Show all lines holding the string "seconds".

Extracted data entries
◇ ◇ ◇ ◇ ◇ ◇ ◇

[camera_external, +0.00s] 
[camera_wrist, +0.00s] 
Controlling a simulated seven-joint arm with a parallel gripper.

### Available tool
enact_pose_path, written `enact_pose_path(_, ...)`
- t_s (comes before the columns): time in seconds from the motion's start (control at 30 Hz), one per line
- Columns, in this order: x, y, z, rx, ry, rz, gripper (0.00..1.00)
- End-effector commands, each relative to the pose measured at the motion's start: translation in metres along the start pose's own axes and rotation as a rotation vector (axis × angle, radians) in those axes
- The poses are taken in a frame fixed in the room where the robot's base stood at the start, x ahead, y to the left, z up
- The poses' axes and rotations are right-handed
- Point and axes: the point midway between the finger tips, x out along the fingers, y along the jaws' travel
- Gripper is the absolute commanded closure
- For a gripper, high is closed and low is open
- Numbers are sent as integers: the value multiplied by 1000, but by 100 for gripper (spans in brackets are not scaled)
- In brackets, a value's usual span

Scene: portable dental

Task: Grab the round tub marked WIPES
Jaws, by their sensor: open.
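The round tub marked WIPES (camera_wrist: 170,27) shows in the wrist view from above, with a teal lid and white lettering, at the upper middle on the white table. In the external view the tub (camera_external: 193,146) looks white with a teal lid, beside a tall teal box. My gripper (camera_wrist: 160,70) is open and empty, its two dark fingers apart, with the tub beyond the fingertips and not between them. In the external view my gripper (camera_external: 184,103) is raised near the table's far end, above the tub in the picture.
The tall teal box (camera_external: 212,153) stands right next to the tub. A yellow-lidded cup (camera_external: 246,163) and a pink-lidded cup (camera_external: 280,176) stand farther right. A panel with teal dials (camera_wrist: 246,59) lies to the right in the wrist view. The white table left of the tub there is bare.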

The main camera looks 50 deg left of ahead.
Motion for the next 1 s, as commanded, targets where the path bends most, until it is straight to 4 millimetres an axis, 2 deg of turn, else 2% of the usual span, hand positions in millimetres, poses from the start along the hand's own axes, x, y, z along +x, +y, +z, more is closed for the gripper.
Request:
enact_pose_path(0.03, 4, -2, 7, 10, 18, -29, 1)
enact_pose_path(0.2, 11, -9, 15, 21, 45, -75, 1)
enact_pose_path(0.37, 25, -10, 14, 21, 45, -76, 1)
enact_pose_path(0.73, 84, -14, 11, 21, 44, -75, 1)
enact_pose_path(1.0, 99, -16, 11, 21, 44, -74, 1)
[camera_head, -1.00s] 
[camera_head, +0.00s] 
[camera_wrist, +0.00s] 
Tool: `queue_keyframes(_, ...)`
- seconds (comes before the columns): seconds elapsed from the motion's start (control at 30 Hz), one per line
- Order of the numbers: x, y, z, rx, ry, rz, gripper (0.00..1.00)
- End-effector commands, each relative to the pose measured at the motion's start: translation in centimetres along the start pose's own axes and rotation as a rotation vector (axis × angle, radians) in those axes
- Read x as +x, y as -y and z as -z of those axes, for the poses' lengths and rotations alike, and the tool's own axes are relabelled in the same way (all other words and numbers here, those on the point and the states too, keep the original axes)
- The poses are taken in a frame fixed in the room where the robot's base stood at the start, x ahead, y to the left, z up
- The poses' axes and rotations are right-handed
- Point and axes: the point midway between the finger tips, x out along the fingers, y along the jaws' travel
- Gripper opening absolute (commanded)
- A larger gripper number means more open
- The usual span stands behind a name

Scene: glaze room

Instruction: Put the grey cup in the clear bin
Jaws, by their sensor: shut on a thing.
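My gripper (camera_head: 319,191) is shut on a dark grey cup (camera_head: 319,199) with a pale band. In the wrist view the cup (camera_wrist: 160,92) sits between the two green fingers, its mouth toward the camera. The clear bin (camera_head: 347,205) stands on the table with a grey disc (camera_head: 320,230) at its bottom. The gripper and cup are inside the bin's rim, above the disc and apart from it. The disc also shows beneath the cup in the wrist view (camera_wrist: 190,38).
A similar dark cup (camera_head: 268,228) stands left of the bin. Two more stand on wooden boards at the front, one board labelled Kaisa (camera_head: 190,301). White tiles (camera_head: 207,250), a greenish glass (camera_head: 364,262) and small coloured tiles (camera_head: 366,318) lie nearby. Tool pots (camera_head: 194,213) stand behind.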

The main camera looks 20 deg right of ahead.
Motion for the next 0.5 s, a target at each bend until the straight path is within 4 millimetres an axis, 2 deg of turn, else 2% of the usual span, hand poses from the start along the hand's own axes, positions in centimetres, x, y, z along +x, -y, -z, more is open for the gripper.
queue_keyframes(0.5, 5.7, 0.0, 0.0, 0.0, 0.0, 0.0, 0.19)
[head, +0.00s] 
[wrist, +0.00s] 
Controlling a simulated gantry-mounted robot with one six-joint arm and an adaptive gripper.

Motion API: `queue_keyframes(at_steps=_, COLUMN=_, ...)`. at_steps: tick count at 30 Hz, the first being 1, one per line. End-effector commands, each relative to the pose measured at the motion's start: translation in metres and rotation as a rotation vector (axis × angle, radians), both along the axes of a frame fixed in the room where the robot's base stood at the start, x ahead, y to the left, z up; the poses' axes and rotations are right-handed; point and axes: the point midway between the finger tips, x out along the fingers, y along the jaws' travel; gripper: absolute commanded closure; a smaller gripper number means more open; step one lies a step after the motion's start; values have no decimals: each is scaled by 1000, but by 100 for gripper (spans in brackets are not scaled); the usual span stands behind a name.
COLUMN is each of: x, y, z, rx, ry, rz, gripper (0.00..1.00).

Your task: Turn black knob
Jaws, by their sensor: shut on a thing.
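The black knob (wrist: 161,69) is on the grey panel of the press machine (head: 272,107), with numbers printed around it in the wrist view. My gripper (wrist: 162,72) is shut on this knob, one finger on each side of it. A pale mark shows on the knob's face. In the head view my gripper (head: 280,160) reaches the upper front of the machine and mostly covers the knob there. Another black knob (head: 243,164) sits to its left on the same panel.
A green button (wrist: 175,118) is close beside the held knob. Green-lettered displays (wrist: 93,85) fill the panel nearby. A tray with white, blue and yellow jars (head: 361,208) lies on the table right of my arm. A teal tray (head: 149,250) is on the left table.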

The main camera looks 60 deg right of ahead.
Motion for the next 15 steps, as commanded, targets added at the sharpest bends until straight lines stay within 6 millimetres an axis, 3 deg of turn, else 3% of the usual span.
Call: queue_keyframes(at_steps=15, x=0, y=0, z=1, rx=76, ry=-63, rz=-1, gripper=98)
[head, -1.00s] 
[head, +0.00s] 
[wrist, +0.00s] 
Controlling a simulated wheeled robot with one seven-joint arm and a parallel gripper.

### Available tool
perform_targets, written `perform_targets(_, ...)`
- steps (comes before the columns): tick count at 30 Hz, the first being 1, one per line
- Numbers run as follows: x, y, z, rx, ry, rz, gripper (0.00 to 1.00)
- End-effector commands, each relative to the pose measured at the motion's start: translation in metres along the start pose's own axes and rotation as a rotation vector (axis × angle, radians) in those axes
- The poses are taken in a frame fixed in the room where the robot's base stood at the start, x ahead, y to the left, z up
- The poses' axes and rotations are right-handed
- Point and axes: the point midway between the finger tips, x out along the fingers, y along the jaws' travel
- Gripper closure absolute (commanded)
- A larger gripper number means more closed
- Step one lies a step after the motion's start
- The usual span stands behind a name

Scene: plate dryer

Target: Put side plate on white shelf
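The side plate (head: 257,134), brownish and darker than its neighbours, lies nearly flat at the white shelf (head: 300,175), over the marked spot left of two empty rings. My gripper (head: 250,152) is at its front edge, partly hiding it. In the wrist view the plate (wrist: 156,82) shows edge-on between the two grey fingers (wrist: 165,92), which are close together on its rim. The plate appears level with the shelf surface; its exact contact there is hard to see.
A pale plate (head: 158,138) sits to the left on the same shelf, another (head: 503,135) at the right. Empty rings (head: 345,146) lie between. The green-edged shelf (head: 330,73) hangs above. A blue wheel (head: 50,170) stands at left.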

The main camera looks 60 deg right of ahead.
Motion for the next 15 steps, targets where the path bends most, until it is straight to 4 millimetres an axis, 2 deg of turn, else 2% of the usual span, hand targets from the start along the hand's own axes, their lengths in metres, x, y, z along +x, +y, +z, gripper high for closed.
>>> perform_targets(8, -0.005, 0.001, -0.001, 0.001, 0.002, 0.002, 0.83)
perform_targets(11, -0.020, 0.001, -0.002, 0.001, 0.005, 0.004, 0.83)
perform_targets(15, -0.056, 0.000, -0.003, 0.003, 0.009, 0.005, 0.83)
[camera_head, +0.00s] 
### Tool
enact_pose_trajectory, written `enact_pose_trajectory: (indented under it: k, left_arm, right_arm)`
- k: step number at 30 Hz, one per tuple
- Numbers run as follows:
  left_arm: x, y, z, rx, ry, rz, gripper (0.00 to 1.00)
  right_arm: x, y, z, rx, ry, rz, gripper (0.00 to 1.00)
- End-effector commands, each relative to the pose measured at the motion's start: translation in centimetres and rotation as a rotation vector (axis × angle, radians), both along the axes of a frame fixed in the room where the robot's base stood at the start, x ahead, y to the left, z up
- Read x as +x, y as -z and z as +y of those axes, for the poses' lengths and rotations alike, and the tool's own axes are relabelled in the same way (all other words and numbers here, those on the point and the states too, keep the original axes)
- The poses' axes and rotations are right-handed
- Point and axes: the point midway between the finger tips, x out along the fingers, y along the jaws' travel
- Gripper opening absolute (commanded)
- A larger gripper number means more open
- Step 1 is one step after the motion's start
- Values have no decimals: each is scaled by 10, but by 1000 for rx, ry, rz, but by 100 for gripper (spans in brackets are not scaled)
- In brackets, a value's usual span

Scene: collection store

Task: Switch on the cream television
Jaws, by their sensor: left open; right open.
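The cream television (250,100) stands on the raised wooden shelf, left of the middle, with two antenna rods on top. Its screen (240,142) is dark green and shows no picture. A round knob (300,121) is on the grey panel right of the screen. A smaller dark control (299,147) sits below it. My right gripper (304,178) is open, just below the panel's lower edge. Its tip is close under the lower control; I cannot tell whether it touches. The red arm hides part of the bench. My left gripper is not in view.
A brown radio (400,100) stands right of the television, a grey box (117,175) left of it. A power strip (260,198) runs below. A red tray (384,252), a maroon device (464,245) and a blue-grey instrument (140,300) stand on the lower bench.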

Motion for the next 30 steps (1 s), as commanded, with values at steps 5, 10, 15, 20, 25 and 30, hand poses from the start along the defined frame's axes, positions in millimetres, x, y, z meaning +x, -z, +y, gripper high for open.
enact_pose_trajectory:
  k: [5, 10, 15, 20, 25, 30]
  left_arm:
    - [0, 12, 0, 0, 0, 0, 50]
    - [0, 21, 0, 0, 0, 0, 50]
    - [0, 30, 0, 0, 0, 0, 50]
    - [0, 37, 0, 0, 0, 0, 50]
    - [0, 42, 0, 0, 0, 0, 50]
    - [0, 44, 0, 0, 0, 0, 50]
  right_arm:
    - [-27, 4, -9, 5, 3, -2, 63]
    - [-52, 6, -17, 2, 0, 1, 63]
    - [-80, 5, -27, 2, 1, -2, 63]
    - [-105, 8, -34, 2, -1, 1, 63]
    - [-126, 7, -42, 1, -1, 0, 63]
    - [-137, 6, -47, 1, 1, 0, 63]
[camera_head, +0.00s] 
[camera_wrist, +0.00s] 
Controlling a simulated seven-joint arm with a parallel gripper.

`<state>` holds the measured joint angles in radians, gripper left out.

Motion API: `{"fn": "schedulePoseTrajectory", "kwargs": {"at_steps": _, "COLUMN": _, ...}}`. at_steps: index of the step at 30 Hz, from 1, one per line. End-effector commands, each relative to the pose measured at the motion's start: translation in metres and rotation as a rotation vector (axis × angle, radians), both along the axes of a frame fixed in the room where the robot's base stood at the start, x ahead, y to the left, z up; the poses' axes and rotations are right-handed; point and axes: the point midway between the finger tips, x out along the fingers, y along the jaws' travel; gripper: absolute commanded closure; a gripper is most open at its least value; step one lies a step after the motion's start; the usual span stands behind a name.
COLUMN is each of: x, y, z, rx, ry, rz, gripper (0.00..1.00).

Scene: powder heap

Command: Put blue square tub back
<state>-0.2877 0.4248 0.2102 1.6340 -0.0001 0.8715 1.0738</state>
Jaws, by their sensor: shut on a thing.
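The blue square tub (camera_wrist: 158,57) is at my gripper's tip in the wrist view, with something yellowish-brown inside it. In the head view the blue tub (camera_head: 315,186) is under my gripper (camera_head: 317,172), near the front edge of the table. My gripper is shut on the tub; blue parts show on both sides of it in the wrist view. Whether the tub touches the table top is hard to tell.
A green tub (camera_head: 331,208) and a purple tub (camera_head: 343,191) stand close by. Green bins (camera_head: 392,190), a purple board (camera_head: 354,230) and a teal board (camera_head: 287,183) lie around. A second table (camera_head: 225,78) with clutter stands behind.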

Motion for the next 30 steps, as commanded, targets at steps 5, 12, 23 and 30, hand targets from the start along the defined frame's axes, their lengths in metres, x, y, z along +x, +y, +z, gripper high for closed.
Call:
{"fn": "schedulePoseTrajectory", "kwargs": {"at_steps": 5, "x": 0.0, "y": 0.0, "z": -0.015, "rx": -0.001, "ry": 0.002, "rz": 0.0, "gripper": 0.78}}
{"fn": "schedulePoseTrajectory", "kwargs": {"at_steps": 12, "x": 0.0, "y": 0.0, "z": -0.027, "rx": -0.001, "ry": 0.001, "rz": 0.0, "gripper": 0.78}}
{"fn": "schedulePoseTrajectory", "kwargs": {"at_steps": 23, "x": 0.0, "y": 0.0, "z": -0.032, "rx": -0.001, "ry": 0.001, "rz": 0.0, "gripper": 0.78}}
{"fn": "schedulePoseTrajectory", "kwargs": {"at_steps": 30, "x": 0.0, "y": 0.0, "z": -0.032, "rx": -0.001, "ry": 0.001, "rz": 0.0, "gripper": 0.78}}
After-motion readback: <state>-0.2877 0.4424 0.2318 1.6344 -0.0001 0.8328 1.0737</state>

◇ ◇ ◇ ◇ ◇ ◇ ◇

* [EXPECTED OUTPUT]:
- t_s (comes before the columns): time in seconds from the motion's start (control at 30 Hz), one per line
- seconds (comes before the columns): seconds elapsed from the motion's start (control at 30 Hz), one per line

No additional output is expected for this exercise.